Labour favors renegotiation and then a new referendum, since in the original Brexit plebiscite in 2016 voters were sold a proposal predicated on faulty, or outright false, assumptions. They should have a right to reconsider a decision of such national, even continental consequence.

The U.S. national interest is best served by a united E.U., too.

As usual, however, President Donald Trump is playing the role of disrupter. Trump, who called himself "Mr. Brexit" in 2016, is still advocating for it, even to the point of calling in to a radio show hosted by Farage in which he called the prospect of a Prime Minister Jeremy Corbyn "so bad" for the U.K. So much for the "special relationship" that's supposed to transcend party on both sides of the pond. In fact, it will be severely strained if Trump soon has to work with Corbyn, who may indeed end up at No. 10 Downing Street.
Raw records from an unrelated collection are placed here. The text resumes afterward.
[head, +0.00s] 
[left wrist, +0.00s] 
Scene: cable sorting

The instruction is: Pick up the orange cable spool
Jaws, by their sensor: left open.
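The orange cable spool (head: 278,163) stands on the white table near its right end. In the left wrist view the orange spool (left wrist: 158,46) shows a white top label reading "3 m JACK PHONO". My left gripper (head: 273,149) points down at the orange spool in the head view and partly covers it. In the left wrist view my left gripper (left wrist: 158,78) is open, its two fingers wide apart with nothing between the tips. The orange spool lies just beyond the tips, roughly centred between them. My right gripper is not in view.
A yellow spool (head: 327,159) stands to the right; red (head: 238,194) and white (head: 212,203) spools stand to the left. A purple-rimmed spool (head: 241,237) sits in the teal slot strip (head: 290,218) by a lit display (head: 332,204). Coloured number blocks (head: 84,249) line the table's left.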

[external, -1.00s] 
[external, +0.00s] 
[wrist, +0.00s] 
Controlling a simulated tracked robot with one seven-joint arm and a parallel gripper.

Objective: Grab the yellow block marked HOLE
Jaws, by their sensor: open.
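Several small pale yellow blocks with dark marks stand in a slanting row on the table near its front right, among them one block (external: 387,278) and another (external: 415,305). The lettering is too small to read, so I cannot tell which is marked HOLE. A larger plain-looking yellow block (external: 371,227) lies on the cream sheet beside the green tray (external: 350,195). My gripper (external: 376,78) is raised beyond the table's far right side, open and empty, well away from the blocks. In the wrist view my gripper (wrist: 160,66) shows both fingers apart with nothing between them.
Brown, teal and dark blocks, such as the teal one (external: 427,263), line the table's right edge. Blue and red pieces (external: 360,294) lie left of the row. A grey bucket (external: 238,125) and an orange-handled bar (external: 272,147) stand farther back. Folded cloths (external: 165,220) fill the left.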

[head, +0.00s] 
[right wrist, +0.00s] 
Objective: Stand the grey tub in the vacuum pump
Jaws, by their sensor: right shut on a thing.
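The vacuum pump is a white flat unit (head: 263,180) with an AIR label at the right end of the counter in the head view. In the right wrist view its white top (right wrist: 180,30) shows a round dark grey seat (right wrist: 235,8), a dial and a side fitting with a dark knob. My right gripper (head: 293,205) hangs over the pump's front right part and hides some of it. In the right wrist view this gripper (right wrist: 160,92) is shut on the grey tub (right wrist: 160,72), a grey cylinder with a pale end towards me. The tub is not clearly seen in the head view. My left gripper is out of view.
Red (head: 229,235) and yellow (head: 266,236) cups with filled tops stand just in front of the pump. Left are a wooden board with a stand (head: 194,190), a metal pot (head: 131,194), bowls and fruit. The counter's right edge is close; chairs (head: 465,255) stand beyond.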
Trump should have adopted the approach of his presidential predecessor, who proposed a mutually beneficial U.S.-E.U. free-trade agreement. Trump does favor a bilateral pact with Britain, but even he said it would be difficult to pass under Johnson's Brexit plan. The election outcome matters to Minnesota, too: The U.K. is the state's seventh-largest export market.

There's much at stake on Dec. 12. Let's hope British voters will choose to send a clarifying message that unites Britain and, by extension, the West.